All the prejudices and passions of the past and all the conflicting interests of the present were now gathered up into a storm almost unparalleled in the history of contemporary Europe. The most popular newspapers vied with each other in pandering to the lowest feelings and most ignorant prejudices of the vulgarest classes of the French nation. From one end of France to the other nothing was heard but execrations of the Jewish traitor. The modern Frenchman was not unwilling to forgive the Jew his supposed enmity to Christianity, but what patriot could forgive him his supposed treachery to the French army? The hatred of the race, expressed with eloquent virulence in Parliament and in the press, found even more vigorous expression with dynamite, 1895 and an attempt was made to blow up the Rothschild Bank in Paris. Meanwhile the Captain’s friends worked with untiring earnestness, patience, and ability to establish his innocence. A series of disclosures ensued; the public, led by the late M. Zola, Colonel Picquart, and other advocates of justice, began to feel qualms on the subject, and the demand for a revision of the trial grew daily louder. By this time the Dreyfus affair had been drawn into the mad vortex of party politics, and this accounts for the extent and depth of an agitation hardly intelligible when viewed in relation to the comparatively small number of French Jews.247 To be or not to be revised, that was the question, and upon the answer the rival parties staked their reputations and their political ideals. The Liberals defended Dreyfus not so much because they believed him to be innocent, as because he was attacked by the Clericals. The Clericals, on the other hand, denounced the Dreyfusards as enemies of their country and of its army—the Christian Faith was tactfully kept in the background—a distinguished Academician wrote a book on Nationalism in which he analysed Zola’s genius and character, and proved to his own satisfaction, and to the satisfaction of thousands of readers, that Zola was not a Frenchman.

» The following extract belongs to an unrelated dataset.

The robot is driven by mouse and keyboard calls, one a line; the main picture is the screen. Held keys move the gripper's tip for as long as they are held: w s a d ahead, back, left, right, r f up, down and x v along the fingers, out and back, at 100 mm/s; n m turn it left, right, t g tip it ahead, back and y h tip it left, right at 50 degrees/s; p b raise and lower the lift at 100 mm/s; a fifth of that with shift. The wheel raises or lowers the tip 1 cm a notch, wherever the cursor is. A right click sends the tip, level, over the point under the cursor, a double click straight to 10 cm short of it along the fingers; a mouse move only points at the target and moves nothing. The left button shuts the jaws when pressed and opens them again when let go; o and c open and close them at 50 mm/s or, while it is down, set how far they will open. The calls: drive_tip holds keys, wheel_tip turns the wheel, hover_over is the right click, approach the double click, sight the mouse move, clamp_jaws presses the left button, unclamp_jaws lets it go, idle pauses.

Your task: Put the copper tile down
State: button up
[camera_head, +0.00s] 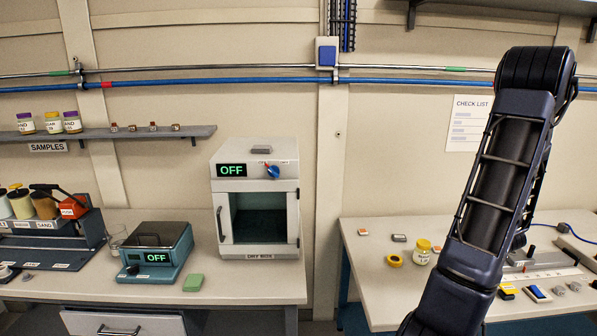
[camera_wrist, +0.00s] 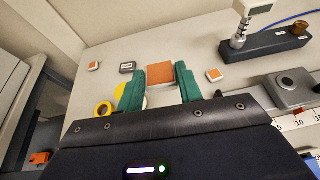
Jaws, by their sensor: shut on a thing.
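The copper tile (camera_wrist: 160,74) is a flat orange-brown square in the wrist view. It sits between the green fingers of my gripper (camera_wrist: 158,79), which is shut on it. The tile is over the pale table top (camera_wrist: 190,42); how high it is above the surface I cannot tell. In the head view my arm covers the gripper, and the tile does not show there.
Small orange-and-white tiles (camera_wrist: 94,66) (camera_wrist: 214,75) and a grey block (camera_wrist: 127,67) lie nearby. A yellow tape ring (camera_head: 394,259) and a yellow-lidded jar (camera_head: 423,248) stand left of my arm. A dark-based instrument (camera_wrist: 265,43) stands right. Bare table lies beyond the tile.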

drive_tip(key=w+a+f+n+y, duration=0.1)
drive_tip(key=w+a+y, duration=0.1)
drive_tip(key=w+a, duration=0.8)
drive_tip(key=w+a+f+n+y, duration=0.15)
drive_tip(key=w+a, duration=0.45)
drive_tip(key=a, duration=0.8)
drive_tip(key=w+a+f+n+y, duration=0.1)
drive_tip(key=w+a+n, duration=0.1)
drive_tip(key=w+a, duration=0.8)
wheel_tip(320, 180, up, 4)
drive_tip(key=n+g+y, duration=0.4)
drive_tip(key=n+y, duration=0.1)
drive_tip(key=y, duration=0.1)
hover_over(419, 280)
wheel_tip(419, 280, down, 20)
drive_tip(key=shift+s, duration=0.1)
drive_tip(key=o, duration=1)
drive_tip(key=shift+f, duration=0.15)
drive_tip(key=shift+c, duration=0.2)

But in the midst of all this clamour, riot, vilification and assault, the demand for a revision continued persistently to gain ground, and the Liberals, representing the sanest and healthiest element in the Republic, finally prevailed. 1898 The new trial at Rennes brought to light the forgeries and perjuries by which the conviction of the Jewish captain had been secured. None the less, the sentence was not revoked. The verdict of the new court-martial was an attempt to save judicial appearances by finding the prisoner guilty, and to save justice by recommending him to mercy. Dreyfus was restored to his family, but not to his honour. However, public opinion both in France and abroad had forestalled the verdict of the Court by acquitting the prisoner of the crime and by pitying in him the victim of a foul conspiracy. Nationalism, Clericalism, Royalism, and all the legions of anti-Semitism received a severe blow by the triumph of the Dreyfusards; but, though their star was no longer at its zenith, it had not yet set. The agitation in favour of a complete reversal of Captain Dreyfus’ sentence continued, and the demand for a new revision of the case was pronounced by the Nationalists as a fresh development of the “anti-national” policy of the Liberals, and as a conspiracy on their part for the purpose of inflicting a new humiliation on the Army by constraining it to proclaim the innocence of a man it had twice condemned as a traitor. A joint manifesto, bearing the signatures of the Patriotic League, the National Anti-Semitic Federation, and the French Socialist Party, was issued appealing to the French public “to frustrate the efforts of the occult Sectarians, Internationalists, and financial powers.”248

At the same time anti-Semitic sentiments found applauding audiences in the French theatres, as was shown in December, 1903, by the success at the Paris Gymnase of Le Retour de Jérusalem—a play which flattered the feelings of the audience by dwelling on the familiar points of the anti-Semitic creed: the Jews’ clannishness, their readiness to help their own co-religionists, their sans patrie; and justified its prejudices by emphasising that natural incompatibility of temperament which is supposed to doom Jew and Gentile to everlasting alienation. Nevertheless, the wiser section of the French people carried the day in the end. 1906 July 12–13 The Court of Cassation, the highest tribunal in France, after two years’ examination, quashed the verdict of the Rennes court-martial, declaring that there never was any foundation for any of the charges brought against Captain Dreyfus. The French Government thereupon submitted to Parliament a Bill providing for the complete rehabilitation of all the victims of the conspiracy. The Bill was passed by an overwhelming majority. Captain Dreyfus was promoted to the rank of Major and presented with the Cross of the Legion of Honour, Col. Picquart was made a Brigadier-General, the remains of M. Zola were transferred to the Pantheon, and in the gallery of the Senate were erected busts of the two Senators who first stood out in favour of the innocence of Dreyfus. Thus France wiped out the stain on its national character, and the drama which had agitated the world for twelve years came to a happy end. This end, however, satisfactory as it is, must be regarded as a victory of justice due to special political causes rather than as a proof of a revolution of the popular attitude towards the Jews, or as a guarantee against a recrudescence of French anti-Semitism in the future. The “Jewish Peril” is one of those evil spirits which are in the habit of vanishing and re-appearing from time to time, always with a fresh face and changed garb, but always the same.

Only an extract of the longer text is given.